Free plagiarism checkers can work for light or occasional use, but they often have word limits, smaller databases, and lack features like AI detection or academic journal access. For professional content writing, where your credibility is on the line, investing in a paid tool gives you more accurate results and the detailed reports that clients often expect.
2. What plagiarism percentage is considered acceptable for a blog post or article?
Most industry professionals consider a similarity score below 15 percent to be acceptable for web content. That small percentage typically accounts for common phrases, technical terms, and properly cited references. Anything above 20 to 25 percent warrants a closer review of the flagged sections. Academic writing tends to have a stricter threshold, usually under 10 percent.

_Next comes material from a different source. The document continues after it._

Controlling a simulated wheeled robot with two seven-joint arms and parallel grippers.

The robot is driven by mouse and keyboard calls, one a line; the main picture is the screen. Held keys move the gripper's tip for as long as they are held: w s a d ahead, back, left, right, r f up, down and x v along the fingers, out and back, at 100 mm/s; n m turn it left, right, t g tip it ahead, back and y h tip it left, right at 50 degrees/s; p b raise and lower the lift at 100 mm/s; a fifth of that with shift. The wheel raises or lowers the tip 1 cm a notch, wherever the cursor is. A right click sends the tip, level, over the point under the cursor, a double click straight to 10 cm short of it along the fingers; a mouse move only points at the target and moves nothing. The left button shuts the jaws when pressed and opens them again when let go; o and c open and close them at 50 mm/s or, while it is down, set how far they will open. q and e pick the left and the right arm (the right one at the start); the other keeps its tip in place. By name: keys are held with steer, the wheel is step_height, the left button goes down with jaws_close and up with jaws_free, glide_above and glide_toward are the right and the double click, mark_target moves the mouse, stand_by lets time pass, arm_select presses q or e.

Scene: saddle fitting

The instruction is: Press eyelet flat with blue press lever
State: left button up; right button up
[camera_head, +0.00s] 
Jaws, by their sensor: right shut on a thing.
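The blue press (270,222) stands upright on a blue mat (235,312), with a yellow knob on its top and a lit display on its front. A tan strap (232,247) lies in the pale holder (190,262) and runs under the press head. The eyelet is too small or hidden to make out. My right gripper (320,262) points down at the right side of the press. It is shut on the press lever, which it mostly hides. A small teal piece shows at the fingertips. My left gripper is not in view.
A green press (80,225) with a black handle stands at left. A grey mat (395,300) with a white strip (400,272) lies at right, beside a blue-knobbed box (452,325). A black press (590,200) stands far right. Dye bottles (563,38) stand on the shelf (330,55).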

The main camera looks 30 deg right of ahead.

3. Can a plagiarism checker detect AI-generated content?
Not all plagiarism checkers can detect AI-generated content. Traditional tools only check for text overlap with existing sources. Dedicated AI detection tools, like Originality.ai or the AI detection feature in some newer Grammarly plans, analyze writing patterns and linguistic signals to flag machine-generated text. If your clients require both checks, choose a tool that combines both functions.
4. Will paraphrasing a source help me avoid plagiarism detection?
Surface-level paraphrasing, where you swap a few words while keeping the same sentence structure, will often still be flagged by smarter tools like Quetext. True originality means understanding a source and expressing its ideas in your own natural voice. If a sentence needs significant rewriting, close the source entirely, think about the concept, and write it fresh without looking at the original.
5. How often should a content writer run a plagiarism check?
At a minimum, run a check before every final submission. For research-heavy articles, I recommend checking mid-draft as well, especially after sections where you read extensively from sources. If a client or collaborator has revised your draft, scan again before submitting the final version. Building this into your routine adds only a few minutes but significantly reduces risk.